*** Raw records ***

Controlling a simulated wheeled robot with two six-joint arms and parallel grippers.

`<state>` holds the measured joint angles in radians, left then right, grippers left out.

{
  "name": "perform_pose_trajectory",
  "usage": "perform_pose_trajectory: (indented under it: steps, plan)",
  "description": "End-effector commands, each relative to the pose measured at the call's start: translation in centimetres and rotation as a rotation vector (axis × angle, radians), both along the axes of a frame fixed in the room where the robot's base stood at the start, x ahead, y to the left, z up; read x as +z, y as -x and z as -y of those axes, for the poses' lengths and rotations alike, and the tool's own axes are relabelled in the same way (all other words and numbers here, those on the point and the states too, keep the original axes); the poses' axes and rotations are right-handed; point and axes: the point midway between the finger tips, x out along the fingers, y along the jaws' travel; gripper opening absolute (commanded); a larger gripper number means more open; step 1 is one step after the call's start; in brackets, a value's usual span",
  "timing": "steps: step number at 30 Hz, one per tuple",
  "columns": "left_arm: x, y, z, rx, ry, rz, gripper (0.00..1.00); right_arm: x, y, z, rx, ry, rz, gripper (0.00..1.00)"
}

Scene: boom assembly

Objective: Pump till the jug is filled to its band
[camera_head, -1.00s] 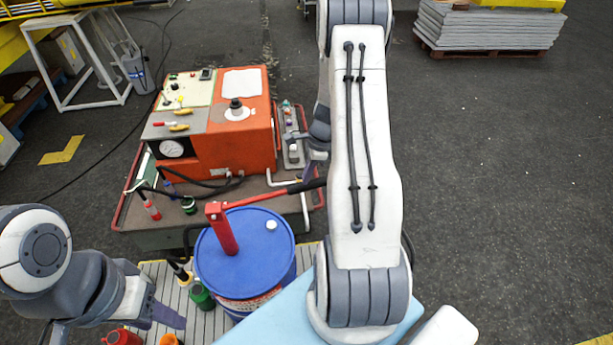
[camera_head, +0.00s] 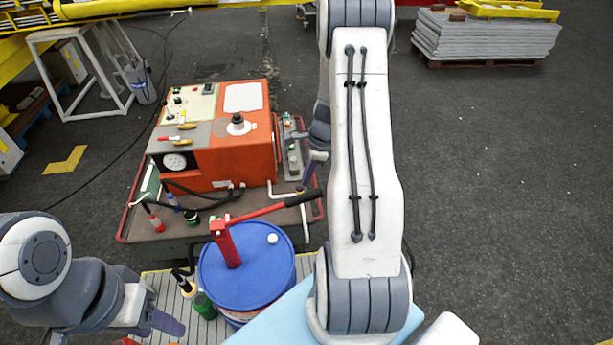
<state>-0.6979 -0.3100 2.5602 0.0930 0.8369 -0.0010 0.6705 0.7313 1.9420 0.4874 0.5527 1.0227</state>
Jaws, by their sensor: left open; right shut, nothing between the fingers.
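A blue drum (camera_head: 262,262) stands in the lower middle with a red hand pump (camera_head: 228,245) upright on its lid. The pump's red lever (camera_head: 262,210) slants up to the right and ends in a black grip (camera_head: 304,198). My right gripper (camera_head: 304,168) is shut and empty, above the black grip with a gap in the picture, partly hidden by my right arm. My left gripper (camera_head: 165,318) is open and empty, left of the drum near the bottom edge.
An orange machine (camera_head: 235,150) with a gauge and knobs stands behind the drum on a rimmed green-grey cart. A green container (camera_head: 204,306) stands between the drum and my left gripper. A light blue surface (camera_head: 272,322) lies at the front.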

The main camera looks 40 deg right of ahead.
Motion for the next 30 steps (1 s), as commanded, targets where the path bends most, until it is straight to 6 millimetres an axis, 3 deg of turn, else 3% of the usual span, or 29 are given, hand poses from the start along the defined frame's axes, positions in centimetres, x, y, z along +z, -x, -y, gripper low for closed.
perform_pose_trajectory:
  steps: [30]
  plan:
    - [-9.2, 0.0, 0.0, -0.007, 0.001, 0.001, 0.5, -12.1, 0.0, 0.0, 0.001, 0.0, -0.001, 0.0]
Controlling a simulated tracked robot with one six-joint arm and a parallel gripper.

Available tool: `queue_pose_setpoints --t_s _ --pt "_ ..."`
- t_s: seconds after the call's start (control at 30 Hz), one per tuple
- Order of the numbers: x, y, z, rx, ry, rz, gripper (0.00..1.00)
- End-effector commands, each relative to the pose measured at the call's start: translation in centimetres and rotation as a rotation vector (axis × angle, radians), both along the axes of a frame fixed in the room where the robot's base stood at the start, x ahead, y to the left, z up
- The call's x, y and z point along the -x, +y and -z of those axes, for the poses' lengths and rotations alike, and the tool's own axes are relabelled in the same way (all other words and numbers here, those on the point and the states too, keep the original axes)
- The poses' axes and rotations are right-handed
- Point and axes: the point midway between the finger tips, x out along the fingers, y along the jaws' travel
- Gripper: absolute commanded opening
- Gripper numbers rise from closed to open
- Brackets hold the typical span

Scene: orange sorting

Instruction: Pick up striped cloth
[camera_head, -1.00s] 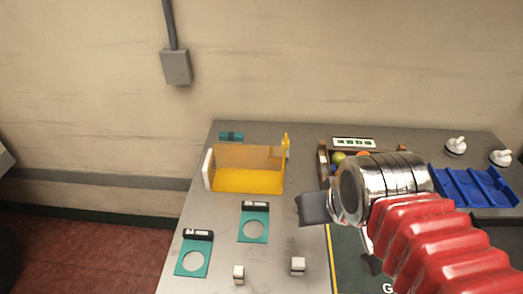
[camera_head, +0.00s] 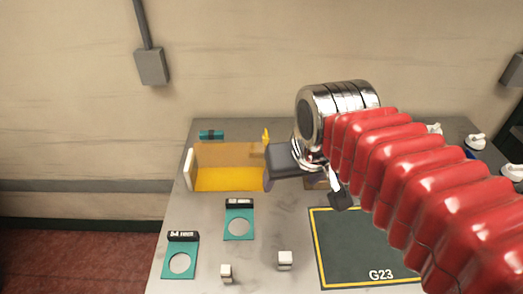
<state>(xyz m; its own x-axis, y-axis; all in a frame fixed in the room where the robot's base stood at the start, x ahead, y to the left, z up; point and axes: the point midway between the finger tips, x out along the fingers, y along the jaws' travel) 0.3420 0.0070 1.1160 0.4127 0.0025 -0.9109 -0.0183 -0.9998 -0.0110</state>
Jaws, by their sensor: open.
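I cannot make out a striped cloth for certain in the head view. A small teal item with a dark band (camera_head: 211,134) lies at the back left of the table, too small to identify. My gripper (camera_head: 305,182) is open, with its dark fingers apart and nothing seen between them. It is over the back middle of the table, just right of the yellow open box (camera_head: 228,180), and one finger overlaps the box's right end in the picture. My red-sleeved arm hides much of the table's right side.
A dark mat marked G23 (camera_head: 350,245) lies front right. White knobbed items (camera_head: 475,142) stand at the far right. A wall is behind.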

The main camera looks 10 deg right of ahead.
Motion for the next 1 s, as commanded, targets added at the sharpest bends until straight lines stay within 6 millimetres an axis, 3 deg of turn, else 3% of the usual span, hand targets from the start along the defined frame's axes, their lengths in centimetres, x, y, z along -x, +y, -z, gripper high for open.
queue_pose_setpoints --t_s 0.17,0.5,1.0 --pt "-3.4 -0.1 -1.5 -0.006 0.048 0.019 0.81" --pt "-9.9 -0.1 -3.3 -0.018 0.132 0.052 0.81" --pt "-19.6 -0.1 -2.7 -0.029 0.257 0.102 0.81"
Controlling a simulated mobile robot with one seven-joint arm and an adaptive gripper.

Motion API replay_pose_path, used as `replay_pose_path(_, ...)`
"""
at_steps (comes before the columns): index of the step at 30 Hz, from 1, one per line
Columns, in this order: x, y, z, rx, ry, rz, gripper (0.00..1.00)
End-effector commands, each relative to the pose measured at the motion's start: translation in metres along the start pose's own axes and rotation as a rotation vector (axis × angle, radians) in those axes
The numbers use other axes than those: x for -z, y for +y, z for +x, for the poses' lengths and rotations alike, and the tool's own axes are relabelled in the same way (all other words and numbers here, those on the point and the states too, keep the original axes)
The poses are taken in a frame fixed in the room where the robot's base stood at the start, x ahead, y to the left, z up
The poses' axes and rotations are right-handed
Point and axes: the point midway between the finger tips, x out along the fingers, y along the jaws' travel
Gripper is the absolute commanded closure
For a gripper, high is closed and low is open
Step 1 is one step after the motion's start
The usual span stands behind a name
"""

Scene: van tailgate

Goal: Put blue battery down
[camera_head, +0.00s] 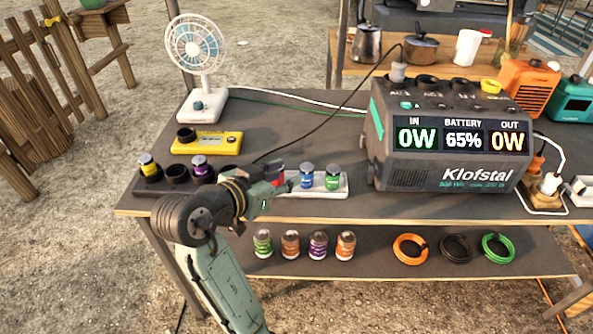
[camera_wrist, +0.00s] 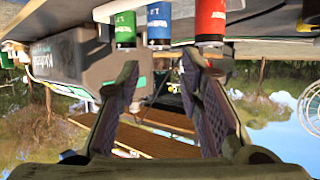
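The blue battery (camera_head: 307,177) stands upright in the white tray (camera_head: 338,187) on the table, between the red battery (camera_head: 279,170) and the green battery (camera_head: 333,178). In the wrist view, which is upside down, the blue battery (camera_wrist: 158,22) shows between the green battery (camera_wrist: 125,28) and the red battery (camera_wrist: 210,20). My gripper (camera_wrist: 163,75) is open, with a clear gap between its fingers and nothing in it. In the head view my gripper (camera_head: 270,187) is at the left end of the tray and partly hides the red battery.
A black holder (camera_head: 176,184) with a yellow and a purple battery is to the left. A yellow device (camera_head: 206,143) and a fan (camera_head: 196,50) stand behind it. A large power station (camera_head: 445,140) stands to the right.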

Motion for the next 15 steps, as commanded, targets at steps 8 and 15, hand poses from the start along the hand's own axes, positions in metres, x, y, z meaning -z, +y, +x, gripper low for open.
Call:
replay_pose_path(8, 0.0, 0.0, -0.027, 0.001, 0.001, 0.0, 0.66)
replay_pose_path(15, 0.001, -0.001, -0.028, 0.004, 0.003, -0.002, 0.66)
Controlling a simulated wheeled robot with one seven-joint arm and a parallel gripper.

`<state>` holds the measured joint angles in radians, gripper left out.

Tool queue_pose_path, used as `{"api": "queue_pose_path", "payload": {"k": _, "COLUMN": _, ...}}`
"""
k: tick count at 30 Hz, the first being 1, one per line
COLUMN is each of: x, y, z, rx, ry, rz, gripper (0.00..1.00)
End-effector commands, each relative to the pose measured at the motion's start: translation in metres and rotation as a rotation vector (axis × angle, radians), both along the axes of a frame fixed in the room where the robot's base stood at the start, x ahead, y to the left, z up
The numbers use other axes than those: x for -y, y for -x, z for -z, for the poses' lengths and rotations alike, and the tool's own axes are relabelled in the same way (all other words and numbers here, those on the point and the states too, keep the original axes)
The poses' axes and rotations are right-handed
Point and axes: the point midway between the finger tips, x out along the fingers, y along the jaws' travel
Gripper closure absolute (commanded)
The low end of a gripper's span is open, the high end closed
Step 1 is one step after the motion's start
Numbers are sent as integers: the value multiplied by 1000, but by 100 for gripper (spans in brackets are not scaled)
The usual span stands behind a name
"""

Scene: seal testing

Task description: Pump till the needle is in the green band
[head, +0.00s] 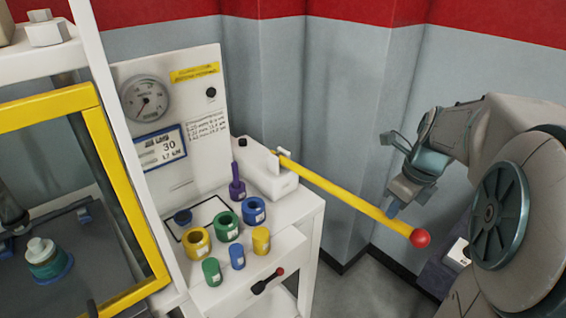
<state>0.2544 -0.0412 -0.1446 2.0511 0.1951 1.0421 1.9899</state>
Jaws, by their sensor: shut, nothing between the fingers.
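A round pressure gauge (147,98) is mounted on the white panel at the left. Its dark needle seems to point to the lower left; the green band is too small to make out. A white hand pump (262,170) sits on the bench, and its long yellow lever (345,195) slopes down to the right, ending in a red ball (420,238). I cannot tell whether the fingertips touch the lever.
Several coloured rings and cylinders, such as a yellow one (197,256), stand on the bench front (285,245). A yellow-framed enclosure (105,130) is at the left. Floor (365,285) is clear under the lever.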

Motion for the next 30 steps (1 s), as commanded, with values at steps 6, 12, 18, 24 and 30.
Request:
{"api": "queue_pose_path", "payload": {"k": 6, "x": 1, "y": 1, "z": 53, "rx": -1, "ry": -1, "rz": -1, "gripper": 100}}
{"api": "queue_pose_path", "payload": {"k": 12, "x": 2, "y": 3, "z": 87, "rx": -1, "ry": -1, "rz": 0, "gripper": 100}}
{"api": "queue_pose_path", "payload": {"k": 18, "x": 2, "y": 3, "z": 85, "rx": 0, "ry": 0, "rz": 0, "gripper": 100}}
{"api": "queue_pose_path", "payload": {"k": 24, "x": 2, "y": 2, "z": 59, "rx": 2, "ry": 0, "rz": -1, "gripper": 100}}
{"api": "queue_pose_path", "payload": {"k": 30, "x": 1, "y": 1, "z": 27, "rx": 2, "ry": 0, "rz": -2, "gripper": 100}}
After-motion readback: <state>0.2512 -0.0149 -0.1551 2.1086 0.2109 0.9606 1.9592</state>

***

- _Task description_:
Tell how many lines contain the word "opening", using only the number.

- _Written answer_:
2